Suns' run only thing stopped against Wolves




PHOENIX — A string of recent promotional activity
has escorted the Phoenix Suns through Fiesta Night, Polish Heritage Night and
No Defense Monday.



Unfortunately, that last one kicked off an unofficial event the Suns can call Moving
Week. The intended moving involves the Suns' attempt to climb in the Western
Conference standings. Things had been rolling lately, too. By winning their
previous five home games, the Suns had reached an 11th-place deadlock with the
Utah Jazz.



Monday's no-defense extravaganza co-starred the premise-embracing Minnesota
Timberwolves, but it didn't go so well. While the Jazz were taking care of the
Detroit Pistons, the Suns (19-22) were losing the first in a five-game week, which
includes four against teams sitting ahead of them in the conference.

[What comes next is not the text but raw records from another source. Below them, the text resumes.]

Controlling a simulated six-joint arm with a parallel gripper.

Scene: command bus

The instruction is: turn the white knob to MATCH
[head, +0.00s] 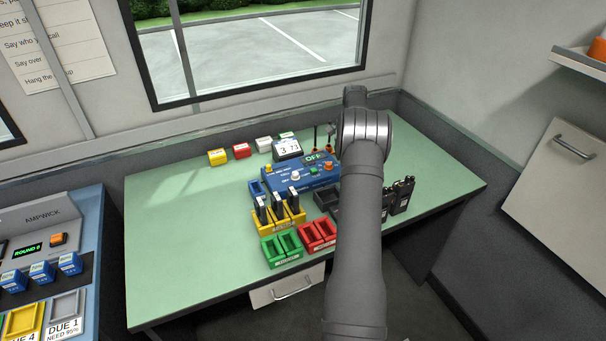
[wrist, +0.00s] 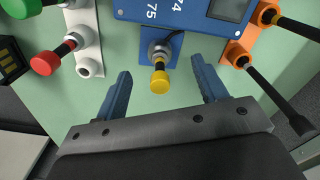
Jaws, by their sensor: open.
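The white knob (head: 295,174) stands on the front part of the blue box (head: 275,183) in the head view. The box's small display (head: 314,155) reads OFF in green. The knob's pointing direction and the MATCH mark are too small to read. I cannot make out the white knob in the wrist view. My gripper (wrist: 161,69) is open in the wrist view, with blue fingers on either side of a yellow-capped connector (wrist: 159,80); I cannot tell whether they touch it. In the head view my arm hides the gripper.
A white display (head: 288,148) reading 3 73 stands behind the box. A yellow rack (head: 278,226) holding several dark items stands in front, with green (head: 281,249) and red (head: 318,235) trays nearer. Black radios (head: 402,194) stand right of my arm. The table's left side is clear.

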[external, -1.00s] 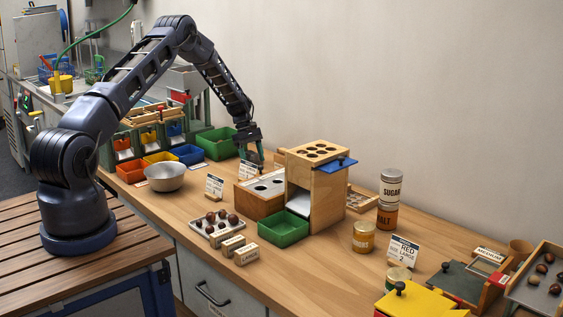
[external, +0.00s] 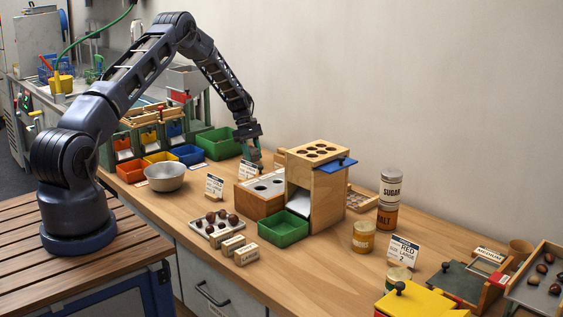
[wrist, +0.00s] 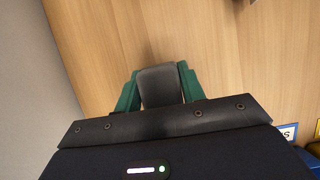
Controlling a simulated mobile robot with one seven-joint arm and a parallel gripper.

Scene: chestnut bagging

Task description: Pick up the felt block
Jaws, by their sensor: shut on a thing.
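The felt block (wrist: 160,86) is a dark grey, rounded block in the middle of the wrist view. My gripper (wrist: 158,74) has its green fingers on both sides of it and is shut on it. In the external view my gripper (external: 255,161) is low behind the wooden box with round holes, near the back of the bench. The block cannot be made out there. Bare wood shows around the block in the wrist view; I cannot tell whether it touches the bench.
A wooden box with round holes (external: 244,201) and a taller wooden dispenser (external: 301,191) stand just in front and to the right of my gripper. A green bin (external: 214,146) is to the left. A label card (external: 246,170) stands close by. A metal bowl (external: 166,180) is further left.

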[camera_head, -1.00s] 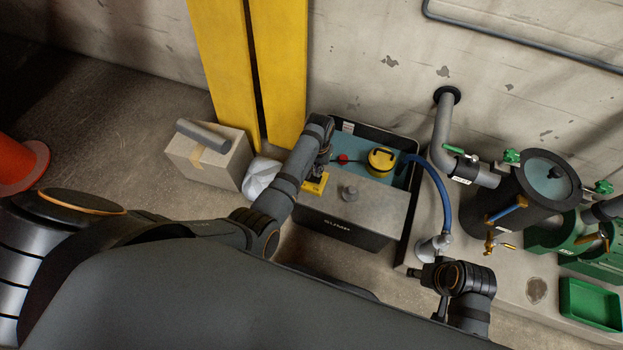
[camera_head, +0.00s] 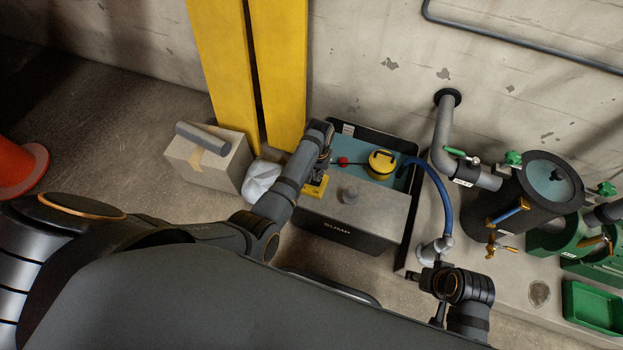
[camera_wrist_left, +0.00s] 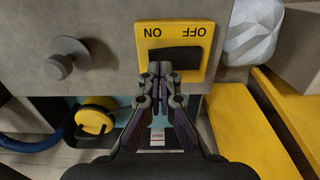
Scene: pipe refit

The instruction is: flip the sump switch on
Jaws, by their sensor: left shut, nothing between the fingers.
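The sump switch is a yellow plate (camera_wrist_left: 143,42) with a dark rocker (camera_wrist_left: 190,57), marked ON and OFF, on top of the grey sump box. In the wrist view the lettering is upside down, with ON at left and OFF at right. The plate also shows in the head view (camera_head: 313,190), partly behind my arm. My left gripper (camera_wrist_left: 160,68) is shut and empty, its tips at the rocker's ON side. The tips cover part of the rocker; I cannot tell contact or its tilt. My right gripper (camera_head: 422,281) is small and dark at lower right, its jaws unclear.
The sump box (camera_head: 370,208) has a grey knob (camera_head: 349,196) on its lid. A yellow pump (camera_head: 381,163) and red float (camera_head: 343,161) sit in its open part. A blue hose (camera_head: 440,195) runs right. Yellow posts (camera_head: 280,75), a white bag (camera_head: 261,179) and carton (camera_head: 210,163) stand left.

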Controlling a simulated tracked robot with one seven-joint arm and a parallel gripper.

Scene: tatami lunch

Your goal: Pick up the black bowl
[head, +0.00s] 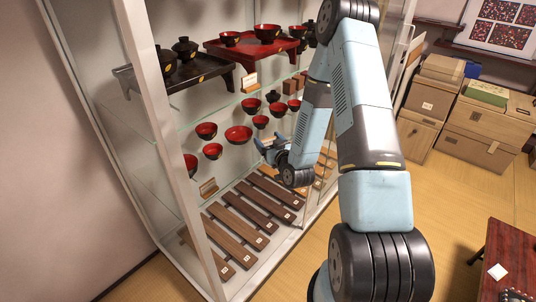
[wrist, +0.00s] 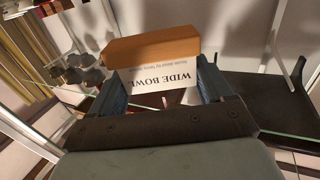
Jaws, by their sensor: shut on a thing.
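Several black bowls show in the head view. A dark lidded one (head: 185,48) and another dark one (head: 166,62) stand on a black low table at the upper left. A small dark one (head: 273,96) stands among red bowls on the middle shelf. No bowl shows between the fingers.
Red bowls (head: 239,135) stand near my gripper on a glass shelf. A red low table (head: 255,50) holds more bowls above. Wooden slats (head: 240,228) lie on the case floor. The case's white frame post (head: 165,150) stands at left. Boxes (head: 478,130) stand at right.

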The final was a robust 127-124 and featured a 56 percent shooting effort from
the ninth-place T-wolves (22-21), who are obliged to finish this season without
rookie point guard Ricky Rubio thanks to a torn ACL.



"I don't want to take anything away from them," Suns coach Alvin
Gentry said of the victors. "They played great."

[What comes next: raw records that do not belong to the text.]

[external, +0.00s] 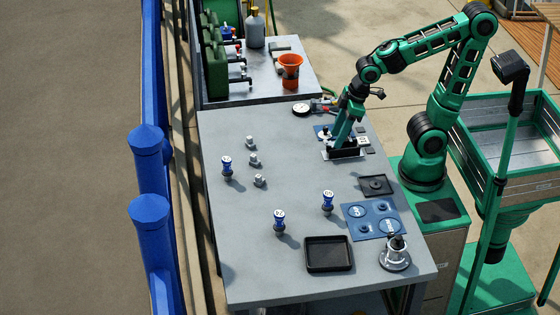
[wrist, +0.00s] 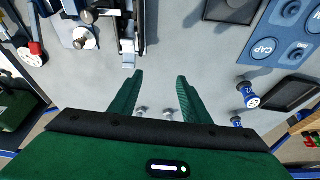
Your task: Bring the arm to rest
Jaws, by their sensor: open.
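My gripper (external: 343,135) is at the end of the bent green arm, over the far right part of the grey table (external: 225,250), beside a dark fixture (external: 345,153). In the wrist view its two green fingers (wrist: 160,78) are spread apart, with only bare grey table showing between the tips. It holds nothing. The fixture also shows in the wrist view (wrist: 126,35), just beyond the left finger. From the external view I cannot tell how high the fingertips are above the table.
Several blue-topped pieces (external: 328,201) and grey fittings (external: 254,160) stand on the table. A blue mat (external: 348,209), black tray (external: 330,266) and metal fitting (external: 395,257) lie nearer. A gauge (external: 301,110) and orange cup (external: 290,68) are behind. A green-framed bin (external: 505,105) stands right.

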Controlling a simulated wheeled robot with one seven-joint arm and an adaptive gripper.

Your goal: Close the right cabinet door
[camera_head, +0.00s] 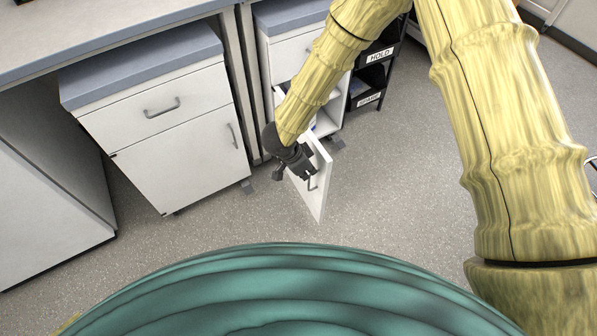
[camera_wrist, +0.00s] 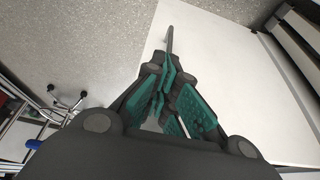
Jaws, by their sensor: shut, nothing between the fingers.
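The right cabinet (camera_head: 289,52) is white with a blue-grey top, under the bench. Its lower door (camera_head: 321,197) stands swung open, out into the room, and part of the interior shows behind it. The door also fills much of the right side of the wrist view (camera_wrist: 235,70). A dark bar handle (camera_wrist: 169,36) is on the door, just beyond my fingertips in that view. My gripper (camera_head: 301,169) is at the door near the handle, with its fingers and teal pads (camera_wrist: 166,82) shut and empty. I cannot tell whether the fingers touch the door or handle.
A left cabinet (camera_head: 180,165) with its drawer and door shut stands under the bench (camera_head: 90,40). A black rack with labels (camera_head: 372,75) stands right of the right cabinet. The speckled floor (camera_head: 400,180) in front is clear.

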Well, the Suns really didn't take much of anything away from Minnesota during
this battle of teams that seemed severely unequipped to deal with two All-Stars
working within the contours of NBA-caliber ball screens.



The T-wolves selected a method of pick-your-poison-and-roll defense that
allowed Suns point guard Steve Nash to turn the corner and have as many clean
looks at the rim as he desired. It was as if T-wolves’ strategy was to hope
Nash eventually tired from scoring so much. He may not have felt much fatigue,
but Nash did miss two big attempts late in the game.



"Both teams were just shooting the heck out of the ball," T-wolves
coach Rick Adelman said, "and we finally got them to miss a couple at the
end and ended up winning the game."



That particular let-Nash-shoot maneuver does diminish the roll portion of the
Phoenix pick-and-roll program. So does foul trouble. With the latter variable
limiting Suns center Marcin Gortat to eight points in just under 20 minutes,
Minnesota survived screen-roll.



But the Wolves did surrender 124 points, allowed the Suns to make 52 percent of
their field-goal attempts and gave up 28 points to Phoenix's Jared Dudley. Nash
still managed 10 assists (and no turnovers) to go with 25 points. He made 10-of-16
shots, but those two fourth-quarter misses with the clock under 1:36 prevented
the Suns from keeping pace in the hottest gunfight we've seen this season.



The Suns' pick-and-roll defense was considerably more aggressive, but no less
ineffective.



You have to wonder if the hard-hedge (or show) tactic was designed to trap
T-wolves point guard Luke Ridnour or corrupt his rhythm. Suns defenders put
little pressure on Ridnour, who was able to make a defense-shredding initial
pass that — thanks to tardy rotations out of the double teams — led to easy
buckets.



In the first half, slow recovery enabled T-wolves center Nikola Pekovic to bag
16 of his 24 points in the paint. While working against the blacksmith-oriented
low-post stylings of the 6-foot-11, 290-pound Pekovic, Gortat picked up his
second foul just six minutes into the first quarter.



"Pekovic really just kind of took control of the game early," Gentry
said.



In the second half, exploitation of the Suns' high pick-and-roll defense took
the form of five 3-pointers from All-Star Kevin Love. Minnesota's power forward
made 8-of-14 shots in the final two quarters, good for 23 of his game-high 30
points. The T-wolves shot 59 percent in the second half.



"We just have to do a better job of understanding rotation," Gentry
said. "He (Love) wants to catch and shoot ... we want to make him a
facilitator. We want to make him a dribbler instead of a catch-and-shoot
guy."



In addition to 54 combined points from two-thirds of its starting frontcourt,
Minnesota was handed 34 points from reserve forwards Derrick Williams and
Michael Beasley.



"I'm just trying to help this team, help the bench," said Williams,
the rookie from the University of Arizona. "We've got to play defense and
put up some points, too. We just do what we do every time we're out there."



The "defense" thing Williams referenced didn't quite translate
Monday, but Minnesota was able to make the late-game stops Phoenix failed to
produce.



"I think the pick-and-roll with Love and Pekovic, and how we were at one
point having wings try and rotate over to Love and the bigs," Dudley said
when asked to define what went awry. "He (Love) just got hot, and you have
to hand it to him."



It might be better to hand-in-his-face-it to him.



Next up for the Suns are the aforementioned Jazz with Al Jefferson, Paul
Millsap and a different set of defensive challenges.



Maybe the promotion will turn out to be Lockdown Wednesday.